# DATA BLOCK start

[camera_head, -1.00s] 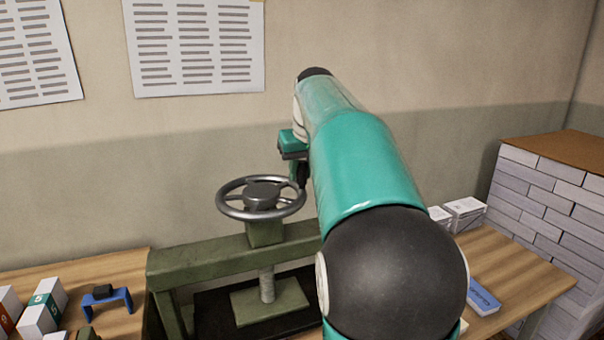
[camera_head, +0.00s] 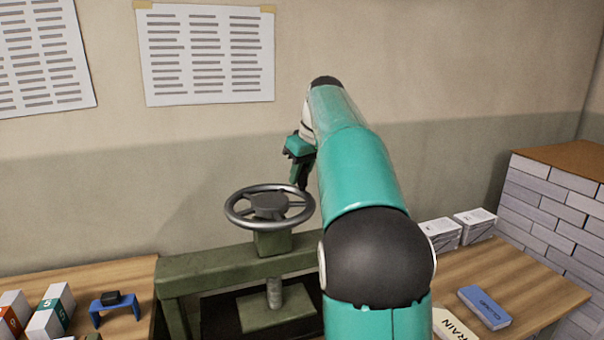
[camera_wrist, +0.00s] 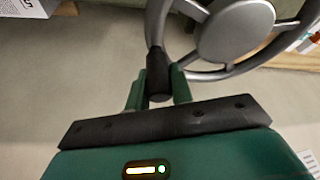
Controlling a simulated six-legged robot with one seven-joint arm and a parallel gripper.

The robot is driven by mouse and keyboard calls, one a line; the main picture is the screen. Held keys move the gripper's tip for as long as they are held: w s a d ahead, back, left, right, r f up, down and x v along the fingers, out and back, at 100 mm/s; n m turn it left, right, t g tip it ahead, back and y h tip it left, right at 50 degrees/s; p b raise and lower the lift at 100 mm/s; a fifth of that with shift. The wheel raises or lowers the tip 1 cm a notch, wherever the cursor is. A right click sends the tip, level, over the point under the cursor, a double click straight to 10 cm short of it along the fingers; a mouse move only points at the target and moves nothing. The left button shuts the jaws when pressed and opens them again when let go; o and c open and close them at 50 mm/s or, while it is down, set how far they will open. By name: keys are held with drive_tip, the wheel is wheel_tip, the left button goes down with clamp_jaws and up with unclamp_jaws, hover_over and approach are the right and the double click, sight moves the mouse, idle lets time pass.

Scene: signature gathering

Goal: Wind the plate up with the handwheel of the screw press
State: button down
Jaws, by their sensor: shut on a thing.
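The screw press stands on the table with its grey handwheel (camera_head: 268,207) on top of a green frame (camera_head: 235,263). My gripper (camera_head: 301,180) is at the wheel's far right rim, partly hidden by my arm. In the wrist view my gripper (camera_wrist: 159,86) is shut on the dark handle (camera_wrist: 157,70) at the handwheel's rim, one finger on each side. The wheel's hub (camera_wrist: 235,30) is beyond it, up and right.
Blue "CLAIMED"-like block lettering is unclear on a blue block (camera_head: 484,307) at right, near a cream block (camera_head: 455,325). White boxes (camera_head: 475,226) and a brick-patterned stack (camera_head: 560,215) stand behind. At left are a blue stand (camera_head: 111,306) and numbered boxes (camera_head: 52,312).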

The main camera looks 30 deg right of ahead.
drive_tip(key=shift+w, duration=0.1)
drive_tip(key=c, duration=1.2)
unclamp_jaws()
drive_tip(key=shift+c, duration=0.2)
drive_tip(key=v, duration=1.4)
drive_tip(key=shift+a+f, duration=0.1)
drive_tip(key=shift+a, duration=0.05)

# DATA BLOCK end

OBJECTIVE :: Copy out every line of the data that includes the word "robot".

RESULT ::
Controlling a simulated six-legged robot with one seven-joint arm and a parallel gripper.
The robot is driven by mouse and keyboard calls, one a line; the main picture is the screen. Held keys move the gripper's tip for as long as they are held: w s a d ahead, back, left, right, r f up, down and x v along the fingers, out and back, at 100 mm/s; n m turn it left, right, t g tip it ahead, back and y h tip it left, right at 50 degrees/s; p b raise and lower the lift at 100 mm/s; a fifth of that with shift. The wheel raises or lowers the tip 1 cm a notch, wherever the cursor is. A right click sends the tip, level, over the point under the cursor, a double click straight to 10 cm short of it along the fingers; a mouse move only points at the target and moves nothing. The left button shuts the jaws when pressed and opens them again when let go; o and c open and close them at 50 mm/s or, while it is down, set how far they will open. By name: keys are held with drive_tip, the wheel is wheel_tip, the left button goes down with clamp_jaws and up with unclamp_jaws, hover_over and approach are the right and the double click, sight moves the mouse, idle lets time pass.

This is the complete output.